On 29 April 2015 at 22:12, Matt Oliveri <atma...@gmail.com> wrote:

> Well, not really. Mathematically speaking, sets don't have an order;
> that's an implementation issue. But whether it's nonsense or just a
> bad idea is besides the point..
>

I think this is missing the point. Sets and Ord are just an example. The
key point I was making was that the 'type' is the tag that differentiates
different orderings, so coherence is not a problem. There is only one
ordering for a given type of set, and the fast-union would require all sets
to have the same type.

In this way you can make coherence a required property and it forces you to
distinguish types, which is exactly what is required to statically
determine which ordering to use.

The point of the implicit parameter is something else. You might sensibly
define:

union : Ord a => Set a -> Set a -> Set a

and

union : (a -> a -> Bool) -> Set a -> Set a -> Set a

The idea with the implicit is that a single definition:

union : {Ord a} -> Set a -> Set a -> Set a

gives both functionalities.
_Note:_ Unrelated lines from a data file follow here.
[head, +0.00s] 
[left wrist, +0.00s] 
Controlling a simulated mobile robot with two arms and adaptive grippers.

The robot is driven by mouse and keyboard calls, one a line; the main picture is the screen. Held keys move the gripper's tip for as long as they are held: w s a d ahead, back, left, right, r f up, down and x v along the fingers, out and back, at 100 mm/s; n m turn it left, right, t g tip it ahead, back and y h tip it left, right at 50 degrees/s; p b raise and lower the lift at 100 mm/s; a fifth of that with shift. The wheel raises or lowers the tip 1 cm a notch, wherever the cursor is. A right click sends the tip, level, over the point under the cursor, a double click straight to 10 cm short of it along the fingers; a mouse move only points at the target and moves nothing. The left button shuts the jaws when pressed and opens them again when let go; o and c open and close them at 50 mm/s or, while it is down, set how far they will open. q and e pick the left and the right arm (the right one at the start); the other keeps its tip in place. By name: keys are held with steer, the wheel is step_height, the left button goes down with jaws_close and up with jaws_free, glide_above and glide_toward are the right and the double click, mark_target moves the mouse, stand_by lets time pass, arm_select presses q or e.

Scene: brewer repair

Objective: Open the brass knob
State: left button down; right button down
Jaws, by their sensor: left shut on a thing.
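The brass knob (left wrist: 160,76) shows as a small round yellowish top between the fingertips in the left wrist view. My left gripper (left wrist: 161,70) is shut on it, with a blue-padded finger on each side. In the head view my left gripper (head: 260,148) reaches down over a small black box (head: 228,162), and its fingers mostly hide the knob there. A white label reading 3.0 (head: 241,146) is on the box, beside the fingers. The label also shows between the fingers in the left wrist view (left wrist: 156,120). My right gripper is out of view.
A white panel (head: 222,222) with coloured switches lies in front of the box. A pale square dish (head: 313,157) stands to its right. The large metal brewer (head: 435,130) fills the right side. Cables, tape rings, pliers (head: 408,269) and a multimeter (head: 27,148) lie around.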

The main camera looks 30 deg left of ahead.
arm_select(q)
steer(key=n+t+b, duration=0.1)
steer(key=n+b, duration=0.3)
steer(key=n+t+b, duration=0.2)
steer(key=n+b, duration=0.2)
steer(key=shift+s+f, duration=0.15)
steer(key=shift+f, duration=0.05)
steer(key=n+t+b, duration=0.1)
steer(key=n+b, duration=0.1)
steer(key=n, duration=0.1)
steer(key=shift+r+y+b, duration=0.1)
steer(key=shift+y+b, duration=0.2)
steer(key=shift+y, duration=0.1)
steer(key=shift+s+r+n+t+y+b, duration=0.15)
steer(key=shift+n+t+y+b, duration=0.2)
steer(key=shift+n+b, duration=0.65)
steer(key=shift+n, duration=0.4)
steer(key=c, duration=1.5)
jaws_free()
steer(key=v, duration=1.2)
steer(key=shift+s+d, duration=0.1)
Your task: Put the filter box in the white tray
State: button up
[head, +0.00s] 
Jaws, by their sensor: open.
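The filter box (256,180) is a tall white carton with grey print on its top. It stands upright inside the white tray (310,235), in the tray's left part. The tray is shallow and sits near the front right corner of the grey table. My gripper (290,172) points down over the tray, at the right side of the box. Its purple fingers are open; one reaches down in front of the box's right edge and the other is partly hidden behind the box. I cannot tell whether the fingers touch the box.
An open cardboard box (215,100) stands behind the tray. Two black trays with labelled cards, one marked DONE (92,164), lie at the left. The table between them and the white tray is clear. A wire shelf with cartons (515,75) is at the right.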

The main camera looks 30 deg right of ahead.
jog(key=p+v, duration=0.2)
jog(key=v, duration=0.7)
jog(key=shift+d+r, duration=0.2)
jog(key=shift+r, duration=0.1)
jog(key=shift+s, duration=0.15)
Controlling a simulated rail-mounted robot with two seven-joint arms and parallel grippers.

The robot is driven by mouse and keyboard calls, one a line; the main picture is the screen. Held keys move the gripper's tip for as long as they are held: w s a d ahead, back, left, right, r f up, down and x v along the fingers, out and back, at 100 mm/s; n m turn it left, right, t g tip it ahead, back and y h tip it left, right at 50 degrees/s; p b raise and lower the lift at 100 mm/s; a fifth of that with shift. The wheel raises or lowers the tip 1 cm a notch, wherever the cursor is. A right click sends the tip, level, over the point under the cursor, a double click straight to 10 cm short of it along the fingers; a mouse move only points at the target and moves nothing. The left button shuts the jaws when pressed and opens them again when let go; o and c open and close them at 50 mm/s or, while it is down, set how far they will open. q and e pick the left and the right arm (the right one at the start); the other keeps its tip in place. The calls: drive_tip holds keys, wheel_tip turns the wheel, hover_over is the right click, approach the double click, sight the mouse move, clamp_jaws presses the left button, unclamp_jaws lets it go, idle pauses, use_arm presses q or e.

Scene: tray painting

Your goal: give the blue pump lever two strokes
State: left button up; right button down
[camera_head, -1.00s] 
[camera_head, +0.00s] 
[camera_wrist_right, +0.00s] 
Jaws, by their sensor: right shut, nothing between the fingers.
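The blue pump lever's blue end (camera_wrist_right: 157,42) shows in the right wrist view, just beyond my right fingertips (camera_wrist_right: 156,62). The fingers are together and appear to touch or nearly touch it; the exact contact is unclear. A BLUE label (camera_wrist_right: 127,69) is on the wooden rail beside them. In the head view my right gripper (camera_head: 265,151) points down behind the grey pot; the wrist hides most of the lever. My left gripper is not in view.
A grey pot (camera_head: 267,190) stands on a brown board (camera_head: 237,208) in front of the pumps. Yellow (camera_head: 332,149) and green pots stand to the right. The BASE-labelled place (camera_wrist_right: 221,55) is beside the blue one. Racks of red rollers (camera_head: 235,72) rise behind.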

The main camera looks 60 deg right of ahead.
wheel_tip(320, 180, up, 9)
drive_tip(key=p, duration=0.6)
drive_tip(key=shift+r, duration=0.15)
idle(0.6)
With no "ord" argument it behaves like the type
class version, and with the ord argument, it behaves like the explicit
comparison version (except the function needs to be wrapped in an Ord
record).

The point with the 'use' directive is that multiple imported modules may
define different instances of Ord. with the use directive the order of
imports does not affect the functionality, I import the sets I want and I
choose which Ord definition is available implicitly, it doesn't matter if
other modules define different Ord instances.